主の声は

チア・シード

詩編29:1-11   


神の声を聞いたことがあるでしょうか。聴覚的な音の響きとして感覚されることは、通例ないと考えられます。旧約の人物たちが、そして時に新約の人の中でも、神の声や御使いの声を聞く現象が聖書には記録されています。あれも、すべて音波的なものとは違っていたのでしょうか。心に思いついたことを主の声だと思い込んでいるのでしょうか。
 
だから中には、あれはメタファーに過ぎない、と決める人もいます。しかし他人の感覚や体験については、なんとも決定できないことでしょう。
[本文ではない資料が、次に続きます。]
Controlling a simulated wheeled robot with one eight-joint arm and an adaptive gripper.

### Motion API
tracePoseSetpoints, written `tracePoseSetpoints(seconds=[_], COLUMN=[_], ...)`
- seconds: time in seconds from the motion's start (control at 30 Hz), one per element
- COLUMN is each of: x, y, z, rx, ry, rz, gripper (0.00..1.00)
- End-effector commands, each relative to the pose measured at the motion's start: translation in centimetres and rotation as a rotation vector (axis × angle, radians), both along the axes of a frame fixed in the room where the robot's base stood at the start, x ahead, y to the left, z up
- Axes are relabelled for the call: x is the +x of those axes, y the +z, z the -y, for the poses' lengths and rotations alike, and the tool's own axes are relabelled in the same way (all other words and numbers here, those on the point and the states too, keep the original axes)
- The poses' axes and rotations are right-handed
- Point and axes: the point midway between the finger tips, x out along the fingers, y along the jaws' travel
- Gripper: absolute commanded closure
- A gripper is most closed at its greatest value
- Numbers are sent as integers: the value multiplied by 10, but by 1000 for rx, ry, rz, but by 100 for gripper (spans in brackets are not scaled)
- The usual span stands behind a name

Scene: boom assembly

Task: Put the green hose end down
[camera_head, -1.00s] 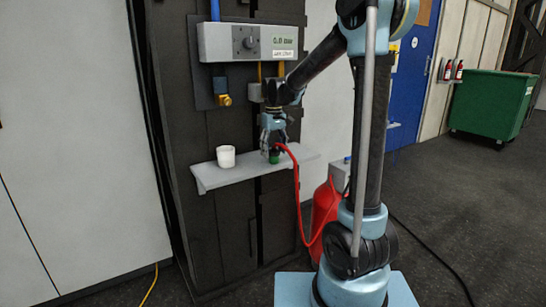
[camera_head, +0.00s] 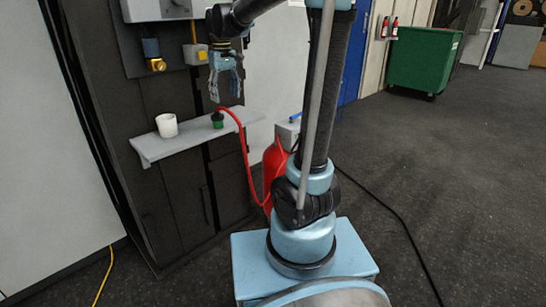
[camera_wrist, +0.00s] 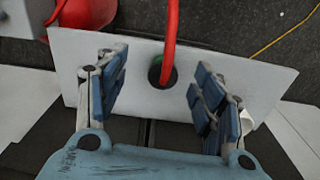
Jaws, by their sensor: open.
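The green hose end (camera_head: 217,119) stands on the grey shelf (camera_head: 190,138), with the red hose (camera_head: 242,138) running from its top to the right and down. My gripper (camera_head: 226,98) is above the hose end, apart from it, pointing down. In the wrist view my gripper (camera_wrist: 160,95) is open, its blue fingers spread on both sides.
A white cup (camera_head: 166,125) stands on the shelf to the left of the hose end. A brass fitting (camera_head: 156,65) is on the dark panel above. A red cylinder (camera_head: 272,170) stands on the floor to the right. The dark floor at right is mostly clear.

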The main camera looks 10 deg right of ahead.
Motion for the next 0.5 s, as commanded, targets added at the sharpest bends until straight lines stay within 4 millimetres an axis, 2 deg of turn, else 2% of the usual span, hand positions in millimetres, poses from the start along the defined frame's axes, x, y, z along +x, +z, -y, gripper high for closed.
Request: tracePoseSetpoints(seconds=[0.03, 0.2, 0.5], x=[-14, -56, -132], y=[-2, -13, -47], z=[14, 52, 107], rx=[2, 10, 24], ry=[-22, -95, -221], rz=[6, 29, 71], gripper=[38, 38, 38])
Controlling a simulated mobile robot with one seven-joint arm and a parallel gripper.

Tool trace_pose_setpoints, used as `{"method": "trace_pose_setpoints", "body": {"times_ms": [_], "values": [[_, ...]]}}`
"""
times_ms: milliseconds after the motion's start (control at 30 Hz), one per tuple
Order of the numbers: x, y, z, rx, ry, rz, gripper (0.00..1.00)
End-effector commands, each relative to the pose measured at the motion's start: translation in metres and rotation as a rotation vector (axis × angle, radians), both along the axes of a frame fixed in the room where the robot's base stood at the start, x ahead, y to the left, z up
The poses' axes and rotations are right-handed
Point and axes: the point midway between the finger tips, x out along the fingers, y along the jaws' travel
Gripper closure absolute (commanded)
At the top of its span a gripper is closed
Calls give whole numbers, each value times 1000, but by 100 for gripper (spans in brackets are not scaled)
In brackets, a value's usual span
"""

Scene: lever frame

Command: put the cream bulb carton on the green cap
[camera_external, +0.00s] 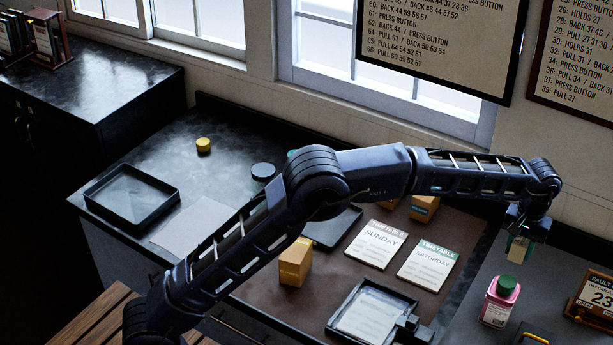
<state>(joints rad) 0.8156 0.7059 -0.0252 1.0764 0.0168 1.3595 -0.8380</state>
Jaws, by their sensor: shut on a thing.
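My gripper (522,236) is at the right, pointing down, shut on the small cream bulb carton (518,251). The carton hangs below the fingers and its upper part is hidden by them. The green cap (506,285) sits on top of a pink bottle (498,306) with a pale label, standing upright on the right-hand counter. In the picture the carton shows a little above and to the right of the cap, with a gap between them. I cannot tell the exact depth between the two.
A calendar block (595,297) stands right of the bottle. A framed tray (372,312) with a paper lies to the left. Timetable cards (428,264), orange cartons (295,262), a black tray (131,196) and a yellow cylinder (203,145) are on the desk. My arm spans above it.

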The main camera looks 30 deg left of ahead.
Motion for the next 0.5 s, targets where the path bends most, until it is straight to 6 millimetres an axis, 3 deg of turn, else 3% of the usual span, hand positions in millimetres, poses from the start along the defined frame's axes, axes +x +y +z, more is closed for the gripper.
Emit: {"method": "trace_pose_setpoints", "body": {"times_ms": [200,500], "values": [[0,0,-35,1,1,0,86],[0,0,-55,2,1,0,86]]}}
幻覚だよとせせら笑ったり、精神的な病気だという説明で理解し尽くした顔をするのはどうしたものでしょう。聖書が何をそのように記しているのか、それは私たちには知ることができません。
 
確かに、幻聴をお告げだとふれまわり、集団催眠すら起こしてしまうような事件が見聞されないわけではありません。やたら信用する必要もありませんが、すべてを否定できるのかどうかは分からないものです。あの少年サムエルが聞いた主の声は、心の内からではなく、外から聞こえたものとして描かれています。しかも三度も聞いたのです。
 
詩人はこの詩で「主の声は」と繰り返します。小気味よくそのリズムが詩を整えます。主の声は大水の上にある。大水はよく苦難のメタファーであるとされますが、乾燥した地は水はけが悪く、大雨が降ると大地の上で恐ろしい水流となり被害をもたらすといわれます。創造の大地の水も大海の威力を以て人間世界を取り囲んでいます。
 
人の力がなんと弱いものか、思い知らされます。主の声はこの威圧するものを超えたところにあります。炎にも比せられるし、大自然をも無力にします。主の声ひとつが、そうします。主の声は私の心の中の出来事に収まるものではないはずです。主の声は、私の存在の中からではありません。私の外から来ます。主の声は圧倒的な威力を以て外から来きます。
 
御名の栄光が玉座に君臨しています。この主が民に力を与えるように、と詩人は祈ります。個人の祝福を願うというような、いわば小さなものではありません。教会のため、キリスト者すべてのために、主の民と呼ばれるすべての人々の上に、主の声あれかし。詩人はいま隣人、仲間、同胞のために、その祝福を祈ります。私たちも、心合わせて祈ります。